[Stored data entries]

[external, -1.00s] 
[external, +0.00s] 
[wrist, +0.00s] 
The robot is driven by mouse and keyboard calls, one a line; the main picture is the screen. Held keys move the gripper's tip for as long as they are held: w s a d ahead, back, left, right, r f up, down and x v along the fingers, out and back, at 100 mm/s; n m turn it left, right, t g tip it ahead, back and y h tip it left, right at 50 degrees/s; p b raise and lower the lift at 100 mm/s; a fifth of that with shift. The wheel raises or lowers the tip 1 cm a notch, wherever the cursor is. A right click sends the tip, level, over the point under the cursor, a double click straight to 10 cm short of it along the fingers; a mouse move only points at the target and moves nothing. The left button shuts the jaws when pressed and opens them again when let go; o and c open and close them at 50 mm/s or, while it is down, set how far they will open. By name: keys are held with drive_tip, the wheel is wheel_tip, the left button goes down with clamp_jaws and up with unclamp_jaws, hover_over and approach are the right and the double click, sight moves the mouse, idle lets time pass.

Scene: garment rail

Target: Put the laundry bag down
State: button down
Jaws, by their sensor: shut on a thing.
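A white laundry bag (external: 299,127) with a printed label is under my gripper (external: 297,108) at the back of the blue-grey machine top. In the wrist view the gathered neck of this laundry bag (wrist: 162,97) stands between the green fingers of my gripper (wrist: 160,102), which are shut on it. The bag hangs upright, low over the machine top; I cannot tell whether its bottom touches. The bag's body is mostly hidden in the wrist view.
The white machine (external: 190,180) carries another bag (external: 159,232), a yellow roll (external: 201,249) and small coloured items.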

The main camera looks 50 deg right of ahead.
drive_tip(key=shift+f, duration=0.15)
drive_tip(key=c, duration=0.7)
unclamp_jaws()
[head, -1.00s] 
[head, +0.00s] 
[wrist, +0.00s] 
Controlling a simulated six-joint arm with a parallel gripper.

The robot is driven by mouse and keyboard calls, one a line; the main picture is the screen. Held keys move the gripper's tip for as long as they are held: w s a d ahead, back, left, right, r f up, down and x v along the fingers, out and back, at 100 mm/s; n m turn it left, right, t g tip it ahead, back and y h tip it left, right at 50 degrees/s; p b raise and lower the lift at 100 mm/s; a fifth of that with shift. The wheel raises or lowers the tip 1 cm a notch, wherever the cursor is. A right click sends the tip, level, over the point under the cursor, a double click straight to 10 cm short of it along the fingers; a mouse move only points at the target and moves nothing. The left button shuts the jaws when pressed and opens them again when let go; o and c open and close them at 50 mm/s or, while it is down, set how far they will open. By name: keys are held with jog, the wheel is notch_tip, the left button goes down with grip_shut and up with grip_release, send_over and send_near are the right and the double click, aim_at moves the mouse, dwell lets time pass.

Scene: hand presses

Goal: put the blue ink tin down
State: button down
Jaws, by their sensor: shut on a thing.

[What is needed]: Every line above should be retyped exactly as given.

[Result]:
[external, -1.00s] 
[external, +0.00s] 
[wrist, +0.00s] 
The robot is driven by mouse and keyboard calls, one a line; the main picture is the screen. Held keys move the gripper's tip for as long as they are held: w s a d ahead, back, left, right, r f up, down and x v along the fingers, out and back, at 100 mm/s; n m turn it left, right, t g tip it ahead, back and y h tip it left, right at 50 degrees/s; p b raise and lower the lift at 100 mm/s; a fifth of that with shift. The wheel raises or lowers the tip 1 cm a notch, wherever the cursor is. A right click sends the tip, level, over the point under the cursor, a double click straight to 10 cm short of it along the fingers; a mouse move only points at the target and moves nothing. The left button shuts the jaws when pressed and opens them again when let go; o and c open and close them at 50 mm/s or, while it is down, set how far they will open. By name: keys are held with drive_tip, the wheel is wheel_tip, the left button goes down with clamp_jaws and up with unclamp_jaws, hover_over and approach are the right and the double click, sight moves the mouse, idle lets time pass.

Scene: garment rail

Target: Put the laundry bag down
State: button down
Jaws, by their sensor: shut on a thing.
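A white laundry bag (external: 299,127) with a printed label is under my gripper (external: 297,108) at the back of the blue-grey machine top. In the wrist view the gathered neck of this laundry bag (wrist: 162,97) stands between the green fingers of my gripper (wrist: 160,102), which are shut on it. The bag hangs upright, low over the machine top; I cannot tell whether its bottom touches. The bag's body is mostly hidden in the wrist view.
The white machine (external: 190,180) carries another bag (external: 159,232), a yellow roll (external: 201,249) and small coloured items.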

The main camera looks 50 deg right of ahead.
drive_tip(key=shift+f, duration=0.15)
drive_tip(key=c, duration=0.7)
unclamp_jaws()
[head, -1.00s] 
[head, +0.00s] 
[wrist, +0.00s] 
Controlling a simulated six-joint arm with a parallel gripper.

The robot is driven by mouse and keyboard calls, one a line; the main picture is the screen. Held keys move the gripper's tip for as long as they are held: w s a d ahead, back, left, right, r f up, down and x v along the fingers, out and back, at 100 mm/s; n m turn it left, right, t g tip it ahead, back and y h tip it left, right at 50 degrees/s; p b raise and lower the lift at 100 mm/s; a fifth of that with shift. The wheel raises or lowers the tip 1 cm a notch, wherever the cursor is. A right click sends the tip, level, over the point under the cursor, a double click straight to 10 cm short of it along the fingers; a mouse move only points at the target and moves nothing. The left button shuts the jaws when pressed and opens them again when let go; o and c open and close them at 50 mm/s or, while it is down, set how far they will open. By name: keys are held with jog, the wheel is notch_tip, the left button goes down with grip_shut and up with grip_release, send_over and send_near are the right and the double click, aim_at moves the mouse, dwell lets time pass.

Scene: hand presses

Goal: put the blue ink tin down
State: button down
Jaws, by their sensor: shut on a thing.

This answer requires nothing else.